As I strolled back one day with the sun setting through the palm trees, I looked to my left to see a makeshift game of cricket being played in a field. Walking further on, in the field next door three Indian women in sarees were walking diagonally across on their way home from working the fields. I turned my head back to the path to be blocked by a herd of cows noncholantly crossing ahead of me. Three classic rural Indian sights within thirty seconds of each other; I loved this place.
The lazy life in Anjuna took a welcome boost when Craig and I met a Dutch backpacker bloke as well as two British girls on holiday. We all linked up to check out the popular Anjuna Flea Market, where all sorts of rustic, antique-looking Indian products authentically mass produced in Indian factories were on sale. We spent most of the time dodging blokes trying to flog us bongo drums who would not take no for an answer. We also bumped into a Jewish chap Craig and I had seen down by the beach a few days’ previous. He was sporting a wild look and impressively-sized scabs on his legs and arms, having just come off his scooter at speed. If you ask me he was lucky he was wearing his little Jewcap, else he could’ve been sporting an impressive skidmark on his head as well. Who says faith can’t protect you?

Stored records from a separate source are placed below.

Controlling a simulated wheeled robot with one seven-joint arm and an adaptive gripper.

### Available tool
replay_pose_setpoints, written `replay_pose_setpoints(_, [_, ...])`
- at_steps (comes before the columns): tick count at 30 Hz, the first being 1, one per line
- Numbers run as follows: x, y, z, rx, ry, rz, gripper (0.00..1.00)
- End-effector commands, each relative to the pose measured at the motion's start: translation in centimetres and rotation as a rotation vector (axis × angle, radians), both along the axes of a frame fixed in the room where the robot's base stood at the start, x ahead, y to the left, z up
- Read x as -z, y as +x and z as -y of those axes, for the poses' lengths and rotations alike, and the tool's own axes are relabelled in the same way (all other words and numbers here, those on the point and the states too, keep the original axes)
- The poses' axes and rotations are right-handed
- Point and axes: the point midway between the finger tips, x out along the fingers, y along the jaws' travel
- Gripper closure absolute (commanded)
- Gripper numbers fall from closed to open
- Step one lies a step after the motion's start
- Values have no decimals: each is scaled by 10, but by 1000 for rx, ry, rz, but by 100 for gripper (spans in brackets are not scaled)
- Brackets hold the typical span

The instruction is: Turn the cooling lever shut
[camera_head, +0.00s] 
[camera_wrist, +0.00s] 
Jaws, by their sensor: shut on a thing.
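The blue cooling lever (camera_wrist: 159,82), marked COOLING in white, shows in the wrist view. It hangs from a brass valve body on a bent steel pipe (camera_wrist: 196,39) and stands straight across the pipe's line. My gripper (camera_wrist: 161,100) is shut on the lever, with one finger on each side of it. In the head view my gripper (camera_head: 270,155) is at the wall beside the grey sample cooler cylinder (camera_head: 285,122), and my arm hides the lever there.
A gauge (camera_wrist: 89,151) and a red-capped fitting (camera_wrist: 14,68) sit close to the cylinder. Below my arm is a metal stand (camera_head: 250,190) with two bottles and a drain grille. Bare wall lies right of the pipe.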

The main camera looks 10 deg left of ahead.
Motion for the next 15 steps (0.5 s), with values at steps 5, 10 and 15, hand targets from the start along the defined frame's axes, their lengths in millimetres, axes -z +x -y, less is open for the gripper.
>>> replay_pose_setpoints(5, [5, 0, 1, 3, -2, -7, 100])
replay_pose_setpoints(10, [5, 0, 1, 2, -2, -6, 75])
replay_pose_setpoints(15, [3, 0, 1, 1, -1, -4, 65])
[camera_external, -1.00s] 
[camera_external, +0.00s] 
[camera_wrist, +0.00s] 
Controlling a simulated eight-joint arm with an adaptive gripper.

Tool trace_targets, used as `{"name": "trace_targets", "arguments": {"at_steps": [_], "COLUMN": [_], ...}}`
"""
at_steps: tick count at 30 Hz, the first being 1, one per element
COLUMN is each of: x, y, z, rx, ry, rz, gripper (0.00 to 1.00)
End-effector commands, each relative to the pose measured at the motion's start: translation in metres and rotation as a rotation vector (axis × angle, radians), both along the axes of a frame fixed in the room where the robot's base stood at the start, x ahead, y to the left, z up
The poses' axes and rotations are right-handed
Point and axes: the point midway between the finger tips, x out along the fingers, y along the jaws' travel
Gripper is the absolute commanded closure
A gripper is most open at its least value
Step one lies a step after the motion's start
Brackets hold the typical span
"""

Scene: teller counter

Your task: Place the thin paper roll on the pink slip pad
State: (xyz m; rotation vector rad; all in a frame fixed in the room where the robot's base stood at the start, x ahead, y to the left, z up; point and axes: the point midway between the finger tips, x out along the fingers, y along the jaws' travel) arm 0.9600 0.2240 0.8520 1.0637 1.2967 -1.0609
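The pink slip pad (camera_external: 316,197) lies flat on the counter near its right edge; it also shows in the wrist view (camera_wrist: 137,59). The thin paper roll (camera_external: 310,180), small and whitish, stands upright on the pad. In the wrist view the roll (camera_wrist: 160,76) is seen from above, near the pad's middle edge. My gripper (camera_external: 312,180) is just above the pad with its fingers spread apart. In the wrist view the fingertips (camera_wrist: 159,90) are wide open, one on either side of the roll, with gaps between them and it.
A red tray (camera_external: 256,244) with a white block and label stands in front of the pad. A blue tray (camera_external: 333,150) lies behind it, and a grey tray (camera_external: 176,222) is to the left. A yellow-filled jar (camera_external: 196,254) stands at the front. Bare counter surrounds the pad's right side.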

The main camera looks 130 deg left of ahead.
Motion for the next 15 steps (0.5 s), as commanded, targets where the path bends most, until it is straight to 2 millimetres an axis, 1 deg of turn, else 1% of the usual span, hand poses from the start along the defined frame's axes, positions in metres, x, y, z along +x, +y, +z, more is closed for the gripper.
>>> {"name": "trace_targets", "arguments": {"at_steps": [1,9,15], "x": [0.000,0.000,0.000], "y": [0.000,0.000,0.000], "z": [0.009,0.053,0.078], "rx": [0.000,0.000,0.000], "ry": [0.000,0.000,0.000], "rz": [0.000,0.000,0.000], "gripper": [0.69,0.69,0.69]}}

Later, the All New Famous Five went for drinks down the beach followed by jaunt to the resort of Baga for a Proper Night Out of twitching to music and late night drinking. I was glad to have a chance to sample the “Brits Abroad” experience and it was a lot of fun to do (once), if very quiet in off-season, and a good send-off for a bunch of people who had all really clicked; we were each continuing on our respective journeys in the morning.
Although I postponed my exit until the afternoon due to Glycerine Hangover.